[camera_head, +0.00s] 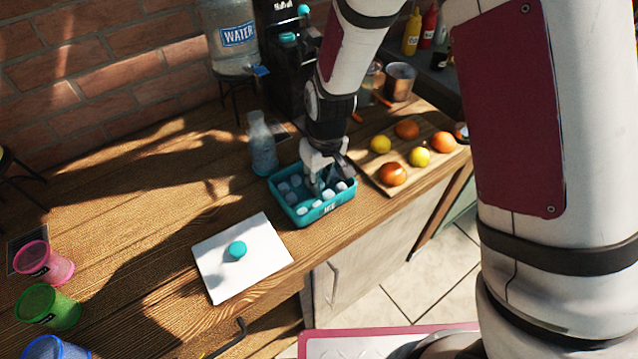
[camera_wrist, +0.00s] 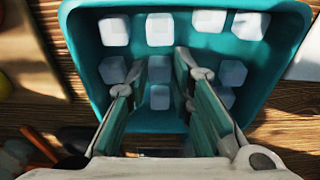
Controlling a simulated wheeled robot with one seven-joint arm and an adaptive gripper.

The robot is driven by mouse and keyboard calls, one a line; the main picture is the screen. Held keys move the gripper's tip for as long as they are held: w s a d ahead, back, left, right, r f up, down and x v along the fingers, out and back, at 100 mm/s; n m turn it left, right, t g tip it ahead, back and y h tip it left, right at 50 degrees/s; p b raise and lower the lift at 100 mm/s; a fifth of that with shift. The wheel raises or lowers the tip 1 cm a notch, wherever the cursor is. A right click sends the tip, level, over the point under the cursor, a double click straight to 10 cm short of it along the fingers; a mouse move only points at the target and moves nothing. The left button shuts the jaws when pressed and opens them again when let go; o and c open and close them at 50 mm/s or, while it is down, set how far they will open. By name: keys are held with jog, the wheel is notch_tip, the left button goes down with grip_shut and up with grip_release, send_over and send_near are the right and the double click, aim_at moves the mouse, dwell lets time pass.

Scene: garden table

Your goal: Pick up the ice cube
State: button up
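A teal tray (camera_head: 331,208) on the wooden table holds several white ice cubes (camera_head: 328,194). The tray also fills the wrist view (camera_wrist: 140,48), with cubes spread across its floor. My gripper (camera_head: 322,184) points down into the tray. In the wrist view my gripper (camera_wrist: 155,80) has its two fingers apart. Two ice cubes, one behind the other, show in the gap between the fingers; the nearer ice cube (camera_wrist: 160,97) shows space on both sides. I cannot tell how far the fingertips are above the tray floor. In the head view the gripper hides part of the tray.
A cutting board (camera_head: 372,177) with oranges and lemons stands right of the tray. A clear bottle (camera_head: 262,150) stands behind it. Coloured cups (camera_head: 48,306) stand far left.

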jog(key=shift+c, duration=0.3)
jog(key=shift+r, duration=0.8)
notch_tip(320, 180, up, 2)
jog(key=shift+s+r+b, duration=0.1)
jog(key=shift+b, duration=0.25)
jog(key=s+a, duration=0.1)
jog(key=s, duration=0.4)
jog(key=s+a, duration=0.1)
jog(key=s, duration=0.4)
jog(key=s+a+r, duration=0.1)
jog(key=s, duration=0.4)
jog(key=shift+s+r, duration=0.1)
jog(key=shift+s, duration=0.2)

- [WHAT THE TASK ASKS] Retype everything in the material word for word, minus pictures.

- [SOLUTION TO THE PROBLEM]
[camera_head, +0.00s] 
[camera_wrist, +0.00s] 
Controlling a simulated wheeled robot with one seven-joint arm and an adaptive gripper.

The robot is driven by mouse and keyboard calls, one a line; the main picture is the screen. Held keys move the gripper's tip for as long as they are held: w s a d ahead, back, left, right, r f up, down and x v along the fingers, out and back, at 100 mm/s; n m turn it left, right, t g tip it ahead, back and y h tip it left, right at 50 degrees/s; p b raise and lower the lift at 100 mm/s; a fifth of that with shift. The wheel raises or lowers the tip 1 cm a notch, wherever the cursor is. A right click sends the tip, level, over the point under the cursor, a double click straight to 10 cm short of it along the fingers; a mouse move only points at the target and moves nothing. The left button shuts the jaws when pressed and opens them again when let go; o and c open and close them at 50 mm/s or, while it is down, set how far they will open. By name: keys are held with jog, the wheel is notch_tip, the left button goes down with grip_shut and up with grip_release, send_over and send_near are the right and the double click, aim_at moves the mouse, dwell lets time pass.

Scene: garden table

Your goal: Pick up the ice cube
State: button up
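A teal tray (camera_head: 331,208) on the wooden table holds several white ice cubes (camera_head: 328,194). The tray also fills the wrist view (camera_wrist: 140,48), with cubes spread across its floor. My gripper (camera_head: 322,184) points down into the tray. In the wrist view my gripper (camera_wrist: 155,80) has its two fingers apart. Two ice cubes, one behind the other, show in the gap between the fingers; the nearer ice cube (camera_wrist: 160,97) shows space on both sides. I cannot tell how far the fingertips are above the tray floor. In the head view the gripper hides part of the tray.
A cutting board (camera_head: 372,177) with oranges and lemons stands right of the tray. A clear bottle (camera_head: 262,150) stands behind it. Coloured cups (camera_head: 48,306) stand far left.

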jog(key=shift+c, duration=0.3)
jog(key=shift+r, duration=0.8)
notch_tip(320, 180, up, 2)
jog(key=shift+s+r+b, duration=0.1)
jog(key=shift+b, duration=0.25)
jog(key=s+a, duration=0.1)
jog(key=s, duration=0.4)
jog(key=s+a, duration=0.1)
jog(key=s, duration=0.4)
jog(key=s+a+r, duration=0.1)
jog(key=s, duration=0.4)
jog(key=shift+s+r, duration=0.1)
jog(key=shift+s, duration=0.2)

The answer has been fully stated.